After a long day we were beginning to show real results. At 9pm we went for a full pressure load with all the bells and whistles in place. At 1.7 psi we began hearing loud bangs as banding threads started popping. The banding threads were an idea we tried that didn’t workout so apart from startling us it didn’t matter. We closed all the valves and everything was holding. Back on with the compressor. At 1.92 psi there was a huge pop, a blast of air then just the sound of the compressor. A three foot section of the outer shell had blow out.
These first test rib outer shells have been simple single seamed creatures. They’ve gone as far as they can go. Now it’s time to build a true double balloon seam and load tape ribs. Although we may do a patch and add some load bands to the existing pair of ribs just to see how high they’ll go.

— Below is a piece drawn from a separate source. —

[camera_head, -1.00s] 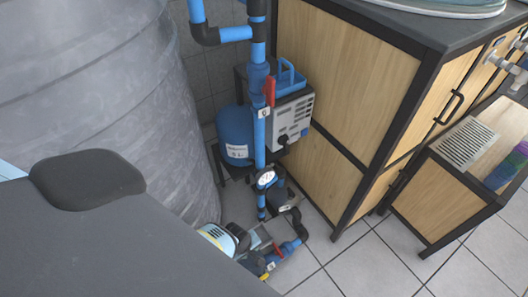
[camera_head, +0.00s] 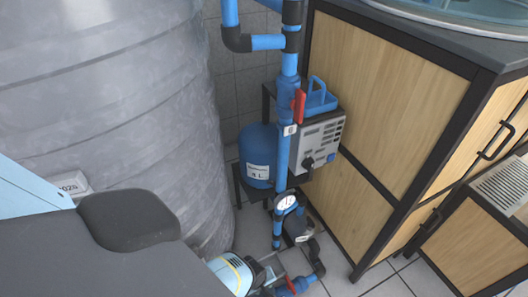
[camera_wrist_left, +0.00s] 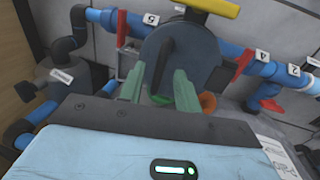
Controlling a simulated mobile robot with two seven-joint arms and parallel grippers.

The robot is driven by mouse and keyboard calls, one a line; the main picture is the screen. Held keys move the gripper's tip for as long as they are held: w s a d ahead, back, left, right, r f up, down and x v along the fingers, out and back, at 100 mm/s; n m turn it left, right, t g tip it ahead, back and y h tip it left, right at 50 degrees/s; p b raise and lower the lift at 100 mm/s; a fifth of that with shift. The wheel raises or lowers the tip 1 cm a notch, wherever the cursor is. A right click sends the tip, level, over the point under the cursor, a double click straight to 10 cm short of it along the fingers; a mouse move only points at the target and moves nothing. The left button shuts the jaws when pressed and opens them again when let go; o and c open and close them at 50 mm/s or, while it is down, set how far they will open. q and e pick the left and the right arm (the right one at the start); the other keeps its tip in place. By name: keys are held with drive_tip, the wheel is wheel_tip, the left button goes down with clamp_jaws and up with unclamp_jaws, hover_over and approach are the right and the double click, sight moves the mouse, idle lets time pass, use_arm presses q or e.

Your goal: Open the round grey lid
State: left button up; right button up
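A round dark grey disc (camera_wrist_left: 183,55), which looks like the lid, shows in the left wrist view. It has a black bar-like handle (camera_wrist_left: 163,65) on its face. My left gripper (camera_wrist_left: 160,80) shows its two green fingers pointing at the disc, spread apart with the bar between them in the picture. I cannot tell whether the fingers touch the bar. The disc cannot be made out in the head view, where neither gripper shows.
A large grey tank (camera_head: 120,90) stands left in the head view. Blue pipes (camera_head: 285,120) with a red valve handle (camera_head: 298,105), a blue vessel (camera_head: 258,155) and a wooden cabinet (camera_head: 390,100) stand to its right. Blue pipes with red handles (camera_wrist_left: 243,62) flank the disc.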

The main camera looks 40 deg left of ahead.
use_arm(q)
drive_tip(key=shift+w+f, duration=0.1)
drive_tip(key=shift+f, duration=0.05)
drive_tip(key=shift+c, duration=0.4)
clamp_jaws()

That will give us a better handle on failure modes.
With each test the rib changes. We’ve gone from multiple side access panels to drawstring end closures, narrowed the diameter of the inner cell, increased the overall ellipse circumference and a dozen other modifications. For the rib to act as an airbeam we need to get it to 2 psi. Now for the rocket guys that may sound like no pressure at all. For the balloon folks that is a huge number. The current configurations have gotten us just over 1 psi. Still a long, long way to go.
In the last couple of days we’ve been building ridged end caps and a new fill and gauge interface. We’ll be reaching for the magic 2 psi tonight.